Task requirements - List, from the lines below, each one with "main" in it.

---- Data provided

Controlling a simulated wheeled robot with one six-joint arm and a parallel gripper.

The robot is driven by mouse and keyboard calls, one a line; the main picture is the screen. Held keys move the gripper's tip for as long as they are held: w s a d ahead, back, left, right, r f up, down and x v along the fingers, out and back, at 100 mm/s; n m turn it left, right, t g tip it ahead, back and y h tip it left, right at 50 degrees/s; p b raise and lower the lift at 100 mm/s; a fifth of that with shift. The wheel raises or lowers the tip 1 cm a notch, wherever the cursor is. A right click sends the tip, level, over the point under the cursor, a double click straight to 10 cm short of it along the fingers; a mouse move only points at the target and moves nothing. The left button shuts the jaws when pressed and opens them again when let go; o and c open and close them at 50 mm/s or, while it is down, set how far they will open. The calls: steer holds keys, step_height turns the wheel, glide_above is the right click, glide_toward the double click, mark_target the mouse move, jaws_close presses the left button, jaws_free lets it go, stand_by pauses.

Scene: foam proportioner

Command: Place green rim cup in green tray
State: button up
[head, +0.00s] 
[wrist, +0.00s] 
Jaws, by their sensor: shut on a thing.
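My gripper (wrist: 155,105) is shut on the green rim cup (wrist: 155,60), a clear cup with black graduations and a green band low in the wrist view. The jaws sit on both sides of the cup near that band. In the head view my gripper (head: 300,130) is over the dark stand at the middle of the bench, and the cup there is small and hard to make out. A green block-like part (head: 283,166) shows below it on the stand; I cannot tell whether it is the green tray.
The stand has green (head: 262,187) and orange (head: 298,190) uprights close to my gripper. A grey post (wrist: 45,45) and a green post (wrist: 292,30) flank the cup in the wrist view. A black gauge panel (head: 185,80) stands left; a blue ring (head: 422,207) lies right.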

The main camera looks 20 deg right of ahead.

--------

Task result -
The robot is driven by mouse and keyboard calls, one a line; the main picture is the screen. Held keys move the gripper's tip for as long as they are held: w s a d ahead, back, left, right, r f up, down and x v along the fingers, out and back, at 100 mm/s; n m turn it left, right, t g tip it ahead, back and y h tip it left, right at 50 degrees/s; p b raise and lower the lift at 100 mm/s; a fifth of that with shift. The wheel raises or lowers the tip 1 cm a notch, wherever the cursor is. A right click sends the tip, level, over the point under the cursor, a double click straight to 10 cm short of it along the fingers; a mouse move only points at the target and moves nothing. The left button shuts the jaws when pressed and opens them again when let go; o and c open and close them at 50 mm/s or, while it is down, set how far they will open. The calls: steer holds keys, step_height turns the wheel, glide_above is the right click, glide_toward the double click, mark_target the mouse move, jaws_close presses the left button, jaws_free lets it go, stand_by pauses.
The main camera looks 20 deg right of ahead.

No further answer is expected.